◆ Written instruction:
Single out the lines that include the word "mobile". Copy them.

◆ Material for this exercise:
'''

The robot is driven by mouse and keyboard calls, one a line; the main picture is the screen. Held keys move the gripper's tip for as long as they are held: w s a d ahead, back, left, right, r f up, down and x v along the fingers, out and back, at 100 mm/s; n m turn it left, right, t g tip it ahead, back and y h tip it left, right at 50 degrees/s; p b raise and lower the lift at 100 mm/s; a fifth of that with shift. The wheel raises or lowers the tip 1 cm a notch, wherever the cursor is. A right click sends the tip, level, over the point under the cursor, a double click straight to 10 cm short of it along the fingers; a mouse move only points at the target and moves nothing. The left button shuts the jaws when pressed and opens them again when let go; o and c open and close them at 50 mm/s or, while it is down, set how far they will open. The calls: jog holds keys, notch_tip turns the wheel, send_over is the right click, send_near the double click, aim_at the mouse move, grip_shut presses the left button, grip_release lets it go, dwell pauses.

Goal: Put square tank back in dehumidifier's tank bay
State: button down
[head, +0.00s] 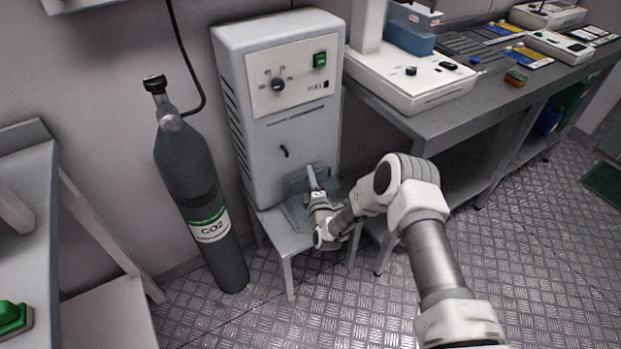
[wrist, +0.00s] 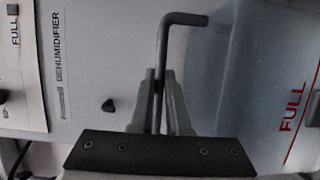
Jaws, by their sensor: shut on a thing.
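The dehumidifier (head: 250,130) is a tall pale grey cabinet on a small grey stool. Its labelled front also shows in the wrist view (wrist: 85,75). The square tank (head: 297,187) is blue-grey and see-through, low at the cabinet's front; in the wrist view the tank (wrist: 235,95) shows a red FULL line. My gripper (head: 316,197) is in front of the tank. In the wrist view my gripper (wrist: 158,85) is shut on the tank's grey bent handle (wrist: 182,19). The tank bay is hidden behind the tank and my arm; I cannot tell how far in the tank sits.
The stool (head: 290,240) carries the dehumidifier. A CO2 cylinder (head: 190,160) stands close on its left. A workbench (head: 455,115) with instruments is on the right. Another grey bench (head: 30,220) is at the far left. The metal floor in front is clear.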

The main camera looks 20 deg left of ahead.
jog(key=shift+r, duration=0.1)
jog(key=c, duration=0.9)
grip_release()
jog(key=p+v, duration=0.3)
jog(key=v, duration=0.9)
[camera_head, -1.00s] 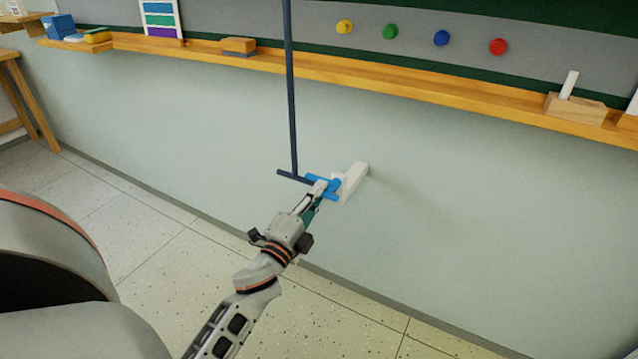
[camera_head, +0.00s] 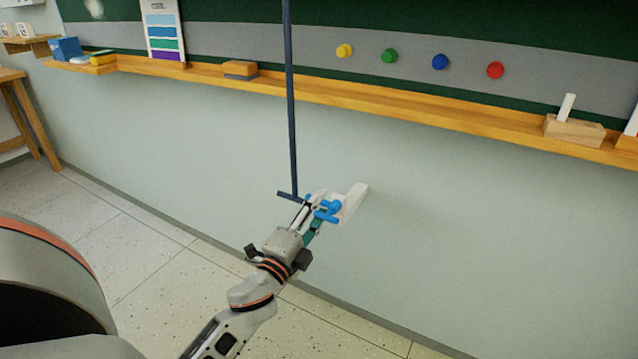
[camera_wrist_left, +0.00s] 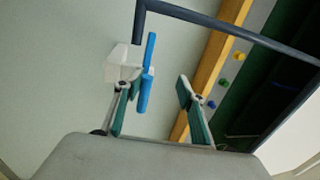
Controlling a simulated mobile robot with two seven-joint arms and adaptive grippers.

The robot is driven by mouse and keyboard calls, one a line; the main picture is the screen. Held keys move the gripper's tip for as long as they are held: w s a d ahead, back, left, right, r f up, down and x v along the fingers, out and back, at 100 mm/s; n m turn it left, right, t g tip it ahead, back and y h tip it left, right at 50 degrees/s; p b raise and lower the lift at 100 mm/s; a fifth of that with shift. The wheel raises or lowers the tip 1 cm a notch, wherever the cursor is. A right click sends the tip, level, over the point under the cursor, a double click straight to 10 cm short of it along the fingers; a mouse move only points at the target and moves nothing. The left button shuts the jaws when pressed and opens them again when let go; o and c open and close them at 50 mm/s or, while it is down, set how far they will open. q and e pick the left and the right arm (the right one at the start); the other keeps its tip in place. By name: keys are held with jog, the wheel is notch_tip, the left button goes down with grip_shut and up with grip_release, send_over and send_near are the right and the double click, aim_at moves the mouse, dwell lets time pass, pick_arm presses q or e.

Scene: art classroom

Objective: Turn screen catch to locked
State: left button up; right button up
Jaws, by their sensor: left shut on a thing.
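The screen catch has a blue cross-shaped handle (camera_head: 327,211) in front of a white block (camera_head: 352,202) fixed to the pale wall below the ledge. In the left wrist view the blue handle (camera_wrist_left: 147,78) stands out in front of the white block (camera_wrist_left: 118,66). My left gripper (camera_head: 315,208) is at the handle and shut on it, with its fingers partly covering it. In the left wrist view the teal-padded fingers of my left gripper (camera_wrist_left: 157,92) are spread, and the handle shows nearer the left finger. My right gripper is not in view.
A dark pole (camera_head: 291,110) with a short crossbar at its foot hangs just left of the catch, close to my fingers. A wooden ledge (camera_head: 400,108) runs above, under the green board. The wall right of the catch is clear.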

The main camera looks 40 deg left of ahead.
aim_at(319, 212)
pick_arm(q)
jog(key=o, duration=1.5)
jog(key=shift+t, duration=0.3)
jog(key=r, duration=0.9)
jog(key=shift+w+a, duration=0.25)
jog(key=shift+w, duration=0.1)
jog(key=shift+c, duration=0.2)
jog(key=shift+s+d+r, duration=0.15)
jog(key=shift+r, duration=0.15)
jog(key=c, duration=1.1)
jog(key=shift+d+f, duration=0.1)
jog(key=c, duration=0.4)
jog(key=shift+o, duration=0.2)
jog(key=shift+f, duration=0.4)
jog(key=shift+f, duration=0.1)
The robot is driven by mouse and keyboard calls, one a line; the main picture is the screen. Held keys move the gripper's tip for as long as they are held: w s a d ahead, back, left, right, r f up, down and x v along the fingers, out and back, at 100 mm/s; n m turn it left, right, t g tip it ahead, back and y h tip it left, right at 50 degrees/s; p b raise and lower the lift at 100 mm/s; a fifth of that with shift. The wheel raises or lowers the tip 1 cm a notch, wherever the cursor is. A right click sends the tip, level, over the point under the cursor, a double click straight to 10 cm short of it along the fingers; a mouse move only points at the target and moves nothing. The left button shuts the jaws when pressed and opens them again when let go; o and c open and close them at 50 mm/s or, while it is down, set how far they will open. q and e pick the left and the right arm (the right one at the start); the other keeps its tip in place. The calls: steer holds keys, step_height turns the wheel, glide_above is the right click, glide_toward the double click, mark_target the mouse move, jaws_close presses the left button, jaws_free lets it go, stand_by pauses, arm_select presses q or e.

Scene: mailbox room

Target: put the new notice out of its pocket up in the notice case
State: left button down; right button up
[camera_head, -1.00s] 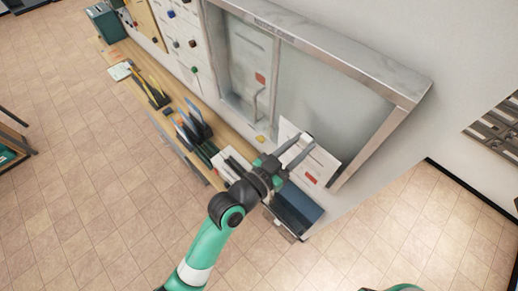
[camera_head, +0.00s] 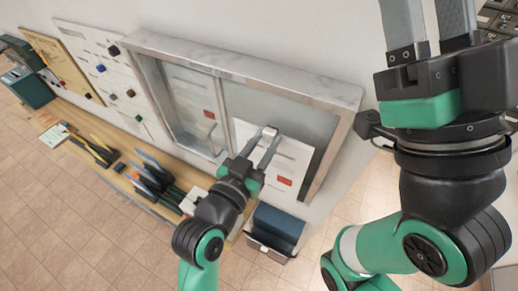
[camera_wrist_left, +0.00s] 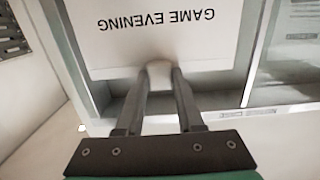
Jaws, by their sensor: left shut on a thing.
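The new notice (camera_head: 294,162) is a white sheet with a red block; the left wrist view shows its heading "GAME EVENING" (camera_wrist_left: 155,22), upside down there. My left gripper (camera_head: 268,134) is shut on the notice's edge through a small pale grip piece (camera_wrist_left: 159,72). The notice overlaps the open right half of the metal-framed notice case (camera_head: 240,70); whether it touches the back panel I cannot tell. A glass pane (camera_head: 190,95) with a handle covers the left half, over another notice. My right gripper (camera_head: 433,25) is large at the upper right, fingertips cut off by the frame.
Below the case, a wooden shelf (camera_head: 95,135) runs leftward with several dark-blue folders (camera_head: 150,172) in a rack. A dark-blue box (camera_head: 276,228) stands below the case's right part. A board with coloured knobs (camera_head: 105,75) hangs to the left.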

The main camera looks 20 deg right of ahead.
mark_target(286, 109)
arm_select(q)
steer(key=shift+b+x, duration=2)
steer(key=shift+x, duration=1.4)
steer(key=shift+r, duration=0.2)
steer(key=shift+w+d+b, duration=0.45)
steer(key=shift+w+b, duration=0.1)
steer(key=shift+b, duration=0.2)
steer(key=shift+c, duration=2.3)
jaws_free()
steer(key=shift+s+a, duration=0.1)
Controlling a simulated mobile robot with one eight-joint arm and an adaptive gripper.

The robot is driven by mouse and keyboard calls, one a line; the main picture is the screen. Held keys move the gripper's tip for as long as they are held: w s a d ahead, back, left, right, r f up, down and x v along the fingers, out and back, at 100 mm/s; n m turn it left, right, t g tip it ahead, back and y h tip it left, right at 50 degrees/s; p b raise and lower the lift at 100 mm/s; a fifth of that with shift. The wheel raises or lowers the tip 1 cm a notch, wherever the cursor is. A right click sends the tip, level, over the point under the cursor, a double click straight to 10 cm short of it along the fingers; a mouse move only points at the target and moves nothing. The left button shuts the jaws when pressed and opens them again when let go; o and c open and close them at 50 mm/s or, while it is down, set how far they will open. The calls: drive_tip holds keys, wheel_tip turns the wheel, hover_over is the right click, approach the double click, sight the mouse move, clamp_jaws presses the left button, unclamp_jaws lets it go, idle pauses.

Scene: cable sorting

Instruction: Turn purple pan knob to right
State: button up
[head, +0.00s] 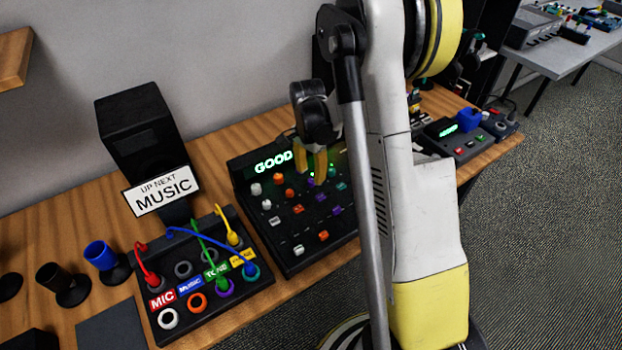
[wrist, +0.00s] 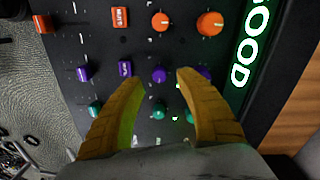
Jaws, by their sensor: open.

'''

◆ Final result:
Controlling a simulated mobile robot with two seven-joint arms and adaptive grippers.
Controlling a simulated mobile robot with one eight-joint arm and an adaptive gripper.

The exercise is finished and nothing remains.